Written exercise:
Below are records; quote them exactly from the first line through the line that contains "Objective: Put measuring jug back".

Extracted data:
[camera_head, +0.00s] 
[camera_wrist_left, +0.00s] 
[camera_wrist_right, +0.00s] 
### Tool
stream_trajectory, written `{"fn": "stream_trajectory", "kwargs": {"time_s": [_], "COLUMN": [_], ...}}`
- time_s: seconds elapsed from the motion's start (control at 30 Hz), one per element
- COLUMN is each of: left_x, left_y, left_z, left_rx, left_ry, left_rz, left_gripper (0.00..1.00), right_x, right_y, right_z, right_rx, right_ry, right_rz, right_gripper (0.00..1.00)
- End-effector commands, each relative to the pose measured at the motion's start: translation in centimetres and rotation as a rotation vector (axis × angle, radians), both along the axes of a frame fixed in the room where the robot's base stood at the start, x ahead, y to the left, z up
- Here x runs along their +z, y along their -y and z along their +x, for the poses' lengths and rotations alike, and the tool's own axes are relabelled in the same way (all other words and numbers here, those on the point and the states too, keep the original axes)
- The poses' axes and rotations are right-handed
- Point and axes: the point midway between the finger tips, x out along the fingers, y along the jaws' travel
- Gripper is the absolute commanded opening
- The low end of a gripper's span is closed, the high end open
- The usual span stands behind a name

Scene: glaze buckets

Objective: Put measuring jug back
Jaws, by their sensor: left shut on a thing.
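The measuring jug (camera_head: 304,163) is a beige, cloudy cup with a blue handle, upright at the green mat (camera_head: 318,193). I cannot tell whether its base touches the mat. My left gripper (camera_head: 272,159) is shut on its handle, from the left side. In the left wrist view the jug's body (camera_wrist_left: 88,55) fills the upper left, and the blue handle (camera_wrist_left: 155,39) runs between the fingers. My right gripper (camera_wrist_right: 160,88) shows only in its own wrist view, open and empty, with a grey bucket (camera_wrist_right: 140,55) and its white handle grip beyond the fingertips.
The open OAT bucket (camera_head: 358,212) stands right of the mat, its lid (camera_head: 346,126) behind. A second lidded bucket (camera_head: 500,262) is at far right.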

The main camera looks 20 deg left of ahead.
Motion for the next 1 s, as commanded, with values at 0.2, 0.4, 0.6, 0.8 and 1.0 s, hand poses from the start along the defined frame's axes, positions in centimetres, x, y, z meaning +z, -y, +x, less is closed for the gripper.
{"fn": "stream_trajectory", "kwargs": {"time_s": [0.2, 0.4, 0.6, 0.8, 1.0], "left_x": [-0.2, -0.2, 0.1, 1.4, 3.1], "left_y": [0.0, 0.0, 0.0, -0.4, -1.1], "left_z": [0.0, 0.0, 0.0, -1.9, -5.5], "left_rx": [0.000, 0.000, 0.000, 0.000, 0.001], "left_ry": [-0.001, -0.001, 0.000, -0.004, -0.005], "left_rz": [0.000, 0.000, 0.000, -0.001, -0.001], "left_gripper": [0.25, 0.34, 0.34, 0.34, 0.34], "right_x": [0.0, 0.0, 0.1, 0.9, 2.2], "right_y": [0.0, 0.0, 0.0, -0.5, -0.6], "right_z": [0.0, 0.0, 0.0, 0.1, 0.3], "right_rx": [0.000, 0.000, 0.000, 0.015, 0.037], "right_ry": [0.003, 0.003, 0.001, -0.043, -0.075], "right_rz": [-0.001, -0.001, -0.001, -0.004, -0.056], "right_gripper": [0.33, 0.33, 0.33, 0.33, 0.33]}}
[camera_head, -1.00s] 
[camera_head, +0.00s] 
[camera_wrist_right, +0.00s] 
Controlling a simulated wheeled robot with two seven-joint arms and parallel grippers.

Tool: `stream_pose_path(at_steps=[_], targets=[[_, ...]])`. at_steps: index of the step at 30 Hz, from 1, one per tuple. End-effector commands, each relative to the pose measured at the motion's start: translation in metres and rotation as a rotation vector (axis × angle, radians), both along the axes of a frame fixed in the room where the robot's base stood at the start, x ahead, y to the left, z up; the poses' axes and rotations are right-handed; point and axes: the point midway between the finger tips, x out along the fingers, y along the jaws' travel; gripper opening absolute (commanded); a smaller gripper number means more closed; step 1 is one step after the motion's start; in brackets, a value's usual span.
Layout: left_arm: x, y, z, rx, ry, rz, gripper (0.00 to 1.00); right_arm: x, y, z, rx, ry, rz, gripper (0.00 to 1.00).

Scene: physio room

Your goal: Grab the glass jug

Right answer:
[camera_head, +0.00s] 
[camera_wrist_left, +0.00s] 
[camera_wrist_right, +0.00s] 
### Tool
stream_trajectory, written `{"fn": "stream_trajectory", "kwargs": {"time_s": [_], "COLUMN": [_], ...}}`
- time_s: seconds elapsed from the motion's start (control at 30 Hz), one per element
- COLUMN is each of: left_x, left_y, left_z, left_rx, left_ry, left_rz, left_gripper (0.00..1.00), right_x, right_y, right_z, right_rx, right_ry, right_rz, right_gripper (0.00..1.00)
- End-effector commands, each relative to the pose measured at the motion's start: translation in centimetres and rotation as a rotation vector (axis × angle, radians), both along the axes of a frame fixed in the room where the robot's base stood at the start, x ahead, y to the left, z up
- Here x runs along their +z, y along their -y and z along their +x, for the poses' lengths and rotations alike, and the tool's own axes are relabelled in the same way (all other words and numbers here, those on the point and the states too, keep the original axes)
- The poses' axes and rotations are right-handed
- Point and axes: the point midway between the finger tips, x out along the fingers, y along the jaws' travel
- Gripper is the absolute commanded opening
- The low end of a gripper's span is closed, the high end open
- The usual span stands behind a name

Scene: glaze buckets

Objective: Put measuring jug back

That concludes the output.